1>          dllimport/dllexport dropped

1>  extern __declspec(__host__) __declspec(__device__) clock_t clock(void);

1>                                                             ^

1>"PI.cu", line 39: error: call can not be configured

1>    _incircle<<<grid,threads>>>(dev_sum,log_r,i,j);

1>    ^

1>"PI.cu", line 102: error: identifier "atomicAdd" is undefined

1>    atomicAdd(&dev_sum[bidx_x+gdim_x*i],5);

1>    ^

1>2 errors detected in the compilation of "C:\DOCUME~1\bbs\LOCALS~1\Temp/tmpxft_00000c70_00000000-5.ii".

1>Build log was saved at "file://c:\Documents and Settings\circ\My Documents\Visual Studio 2005\Projects\PI\Debug\BuildLog.htm"

1>win32-console-app-cuda-msvc2005 - 2 error(s), 1 warning(s)

========== Build: 0 succeeded, 1 failed, 0 up-to-date, 0 skipped ==========

#include <stdio.h>

#include <stdlib.h>

#include <math.h>

#include "cuda_runtime.h"

#include "cutil.h"

#include "device_functions.h"

#include "sm_11_atomic_functions.h"

#define radium 100000000

void cudaInit(void);

void _incircle(int *dev_sum,float log_r,int i,int j);

int _CONFIG(int *sum,long long r);

int main() {

cudaInit();//Initialize the CUDA device and display device properties

printf("Start Calculating PI~\n");

//Allocate the array for PI on host

size_t data_size=sizeof(int)*250000;

int *sum=(int*)malloc(data_size);

//Allocate the array on device and write data from the host array

int *dev_sum;

CUDA_SAFE_CALL(cudaMalloc((void**)&dev_sum,data_size));

CUDA_SAFE_CALL(cudaMemset((void*)dev_sum,-1,data_size));//Memset the device array to -1

//Indicate the grid size and block size

dim3 grid(62500, 31250, 1);

dim3 threads(32, 16, 1); 

float log_r=log((float)radium);

//Run the kernel

for(int i=0;i<50;i++){

	for(int j=0;j<200;j++){

  incircle<<<grid,threads>>>(dev_sum,log_r,i,j);

  }

	}

CUDA_SAFE_CALL(cudaMemcpy(sum,dev_sum,data_size,cudaMemcpyDeviceToHost));

int size=_CONFIG(sum,radium);//Configure the value of array

//write the result into "pi_data.txt"

FILE *PI;

fopen_s(&PI,"pi_data.txt","w,ccs=<UNICODE>");

for(int i=249999+size;i<250000;i++) {

	fprintf_s(PI,"%d",sum[i]);

	}

fclose(PI);

printf("Calculating succeeded --> pi_data.txt\n");

cudaFree(dev_sum);

free(sum);

system("pause");

return 0;

}

It seems the block and grid size should make sense,

and so should the arrays in shared memory.

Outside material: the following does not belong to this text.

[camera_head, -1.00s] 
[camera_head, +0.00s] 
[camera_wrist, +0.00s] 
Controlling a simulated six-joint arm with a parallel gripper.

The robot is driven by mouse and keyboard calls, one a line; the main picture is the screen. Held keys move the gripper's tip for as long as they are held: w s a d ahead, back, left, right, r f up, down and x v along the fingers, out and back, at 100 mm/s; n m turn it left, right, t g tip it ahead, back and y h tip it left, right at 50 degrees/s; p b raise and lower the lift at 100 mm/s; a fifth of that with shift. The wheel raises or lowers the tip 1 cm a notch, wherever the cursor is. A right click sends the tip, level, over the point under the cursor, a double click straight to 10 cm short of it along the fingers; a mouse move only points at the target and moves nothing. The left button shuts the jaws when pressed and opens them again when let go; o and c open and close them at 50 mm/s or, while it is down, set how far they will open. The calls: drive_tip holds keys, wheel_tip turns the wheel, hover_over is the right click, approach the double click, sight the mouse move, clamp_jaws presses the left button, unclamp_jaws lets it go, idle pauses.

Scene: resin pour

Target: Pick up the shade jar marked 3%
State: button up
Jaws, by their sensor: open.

But I just can’t figure it out…

The other error could result from the nvcc command line

nvcc.exe -ccbin “C:\Program Files\Microsoft Visual Studio 8\VC\bin” -c -DWIN32 -D_DEBUG -D_CONSOLE -Xcompiler “/EHsc /W3 /nologo /Wp64 /Od /Zi /MDd /GR” -I"C:\CUDA\include" -o Debug\win32-console-app-cuda-msvc2005.obj win32-console-app-cuda-msvc2005.vcproj

where is the define of _incircle ?
where is include file about atomicAdd?

check it more :)

Thank you~I found that if I separate the _incircle.cu from the .cpp code

and compile the _incircle.cu with nvcc command line before building with VC++ 2005,It works fine!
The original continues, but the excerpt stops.